Exercise description: Take the listing and print it in full, exactly as given.
++++
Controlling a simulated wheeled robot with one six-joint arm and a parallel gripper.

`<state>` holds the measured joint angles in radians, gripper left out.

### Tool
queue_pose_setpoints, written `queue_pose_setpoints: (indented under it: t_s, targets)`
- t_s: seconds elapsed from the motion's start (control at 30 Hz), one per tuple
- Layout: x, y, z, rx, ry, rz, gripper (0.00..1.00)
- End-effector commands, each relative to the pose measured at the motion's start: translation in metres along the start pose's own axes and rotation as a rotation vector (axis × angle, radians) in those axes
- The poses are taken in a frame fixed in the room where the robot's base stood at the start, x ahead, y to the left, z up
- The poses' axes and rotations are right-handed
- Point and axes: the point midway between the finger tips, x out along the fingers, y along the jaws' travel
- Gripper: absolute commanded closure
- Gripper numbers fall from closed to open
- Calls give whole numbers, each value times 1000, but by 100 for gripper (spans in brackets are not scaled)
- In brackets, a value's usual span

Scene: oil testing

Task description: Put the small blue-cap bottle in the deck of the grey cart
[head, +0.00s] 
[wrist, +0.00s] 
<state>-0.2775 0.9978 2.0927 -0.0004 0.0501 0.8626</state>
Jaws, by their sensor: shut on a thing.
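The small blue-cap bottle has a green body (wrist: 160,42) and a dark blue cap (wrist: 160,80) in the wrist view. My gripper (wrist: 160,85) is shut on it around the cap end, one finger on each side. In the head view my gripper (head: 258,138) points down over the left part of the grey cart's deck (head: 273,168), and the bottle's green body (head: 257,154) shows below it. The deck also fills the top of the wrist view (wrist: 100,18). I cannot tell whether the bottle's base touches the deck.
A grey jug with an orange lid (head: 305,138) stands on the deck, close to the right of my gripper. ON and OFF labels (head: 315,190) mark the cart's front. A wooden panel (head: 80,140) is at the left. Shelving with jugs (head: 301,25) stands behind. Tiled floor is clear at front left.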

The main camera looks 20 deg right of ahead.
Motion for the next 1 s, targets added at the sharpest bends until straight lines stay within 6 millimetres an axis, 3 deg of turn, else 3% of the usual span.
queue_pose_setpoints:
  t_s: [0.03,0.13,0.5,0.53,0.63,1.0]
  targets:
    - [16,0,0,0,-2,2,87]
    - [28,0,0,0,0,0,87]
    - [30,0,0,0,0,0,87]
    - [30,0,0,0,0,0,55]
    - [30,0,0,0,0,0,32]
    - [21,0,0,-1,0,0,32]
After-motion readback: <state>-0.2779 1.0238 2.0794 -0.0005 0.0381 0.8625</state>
++++
Solved problem:
Controlling a simulated wheeled robot with one six-joint arm and a parallel gripper.

`<state>` holds the measured joint angles in radians, gripper left out.

### Tool
queue_pose_setpoints, written `queue_pose_setpoints: (indented under it: t_s, targets)`
- t_s: seconds elapsed from the motion's start (control at 30 Hz), one per tuple
- Layout: x, y, z, rx, ry, rz, gripper (0.00..1.00)
- End-effector commands, each relative to the pose measured at the motion's start: translation in metres along the start pose's own axes and rotation as a rotation vector (axis × angle, radians) in those axes
- The poses are taken in a frame fixed in the room where the robot's base stood at the start, x ahead, y to the left, z up
- The poses' axes and rotations are right-handed
- Point and axes: the point midway between the finger tips, x out along the fingers, y along the jaws' travel
- Gripper: absolute commanded closure
- Gripper numbers fall from closed to open
- Calls give whole numbers, each value times 1000, but by 100 for gripper (spans in brackets are not scaled)
- In brackets, a value's usual span

Scene: oil testing

Task description: Put the small blue-cap bottle in the deck of the grey cart
[head, +0.00s] 
[wrist, +0.00s] 
<state>-0.2775 0.9978 2.0927 -0.0004 0.0501 0.8626</state>
Jaws, by their sensor: shut on a thing.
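The small blue-cap bottle has a green body (wrist: 160,42) and a dark blue cap (wrist: 160,80) in the wrist view. My gripper (wrist: 160,85) is shut on it around the cap end, one finger on each side. In the head view my gripper (head: 258,138) points down over the left part of the grey cart's deck (head: 273,168), and the bottle's green body (head: 257,154) shows below it. The deck also fills the top of the wrist view (wrist: 100,18). I cannot tell whether the bottle's base touches the deck.
A grey jug with an orange lid (head: 305,138) stands on the deck, close to the right of my gripper. ON and OFF labels (head: 315,190) mark the cart's front. A wooden panel (head: 80,140) is at the left. Shelving with jugs (head: 301,25) stands behind. Tiled floor is clear at front left.

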The main camera looks 20 deg right of ahead.
Motion for the next 1 s, targets added at the sharpest bends until straight lines stay within 6 millimetres an axis, 3 deg of turn, else 3% of the usual span.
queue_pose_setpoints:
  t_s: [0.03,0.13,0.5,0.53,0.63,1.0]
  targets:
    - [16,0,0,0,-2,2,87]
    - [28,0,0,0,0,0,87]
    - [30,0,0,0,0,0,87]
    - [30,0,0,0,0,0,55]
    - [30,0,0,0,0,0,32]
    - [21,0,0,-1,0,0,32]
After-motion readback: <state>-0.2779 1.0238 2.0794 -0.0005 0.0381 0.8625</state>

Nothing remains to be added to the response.